In 1917, socialist, feminist and anti-war activist, Alice Wheeldon, her daughter Winnie and husband Alf Mason were given long prison sentences for supposedly plotting to kill the Prime Minister Lloyd George and Arthur Henderson, the leader of the Labour Party. The evidence was flimsy, their accuser an MI5 agent provocateur so dubious the prosecution kept him away from the trial. It was a time when Britons were increasingly vocal in their opposition to the continuing and pointless carnage of the First World War and there was growing resistance to conscription. The British state inspired the plot against the Wheeldon family in order to discredit the anti-war movement and to keep the populace focused on sending their sons and husbands to the trenches.
Chloe Mason, the great granddaughter of Alice Wheeldon, is leading a campaign to have the case recognised as a miscarriage of justice and to clear the names of Alice and other family members. Sheila Rowbotham, renowned historian and feminist, has recently authored a new edition of her classic The Friends of Alice Wheeldon which presents her continuing research into the case. Sheila and Chloe will discuss the new evidence they have uncovered, the issues it raises and its bearing on the ongoing campaign.
Sheila Rowbotham’s books have been translated into many languages and her early works are currently being reissued as classic texts of feminism. She is an Honorary Fellow in Social Science at Manchester University.
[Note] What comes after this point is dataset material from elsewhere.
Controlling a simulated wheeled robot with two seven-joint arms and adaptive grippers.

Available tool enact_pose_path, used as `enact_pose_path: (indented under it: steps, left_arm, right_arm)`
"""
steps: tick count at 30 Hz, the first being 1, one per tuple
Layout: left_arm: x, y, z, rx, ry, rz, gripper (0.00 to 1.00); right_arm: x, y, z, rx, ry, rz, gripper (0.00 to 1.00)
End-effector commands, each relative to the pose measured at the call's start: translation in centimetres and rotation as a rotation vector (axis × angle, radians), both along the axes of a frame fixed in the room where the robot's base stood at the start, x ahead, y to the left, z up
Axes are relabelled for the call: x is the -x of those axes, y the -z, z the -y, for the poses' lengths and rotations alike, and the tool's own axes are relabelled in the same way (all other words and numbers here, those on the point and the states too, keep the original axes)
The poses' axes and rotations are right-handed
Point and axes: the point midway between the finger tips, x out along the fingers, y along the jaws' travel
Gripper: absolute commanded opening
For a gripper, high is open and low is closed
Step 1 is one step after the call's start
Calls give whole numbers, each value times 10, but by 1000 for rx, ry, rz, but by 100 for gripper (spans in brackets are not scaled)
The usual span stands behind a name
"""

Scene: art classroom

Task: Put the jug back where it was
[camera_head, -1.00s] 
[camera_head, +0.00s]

Her recent work includes Edward Carpenter: A Life of Liberty and Love (Verso, 2008) winner of the Lambda Literary Award for Gay Memoir/ Biography 2008 in the US and shortlisted for the James Tait Black Memorial Prize in the UK and Dreamers of a New Day: Women who Invented the Twentieth Century (Verso, 2010). She contributed ‘Alice Wheeldon Revisited’ to Mary Davis (ed.), Class and Gender in British Labour History (Merlin, 2011).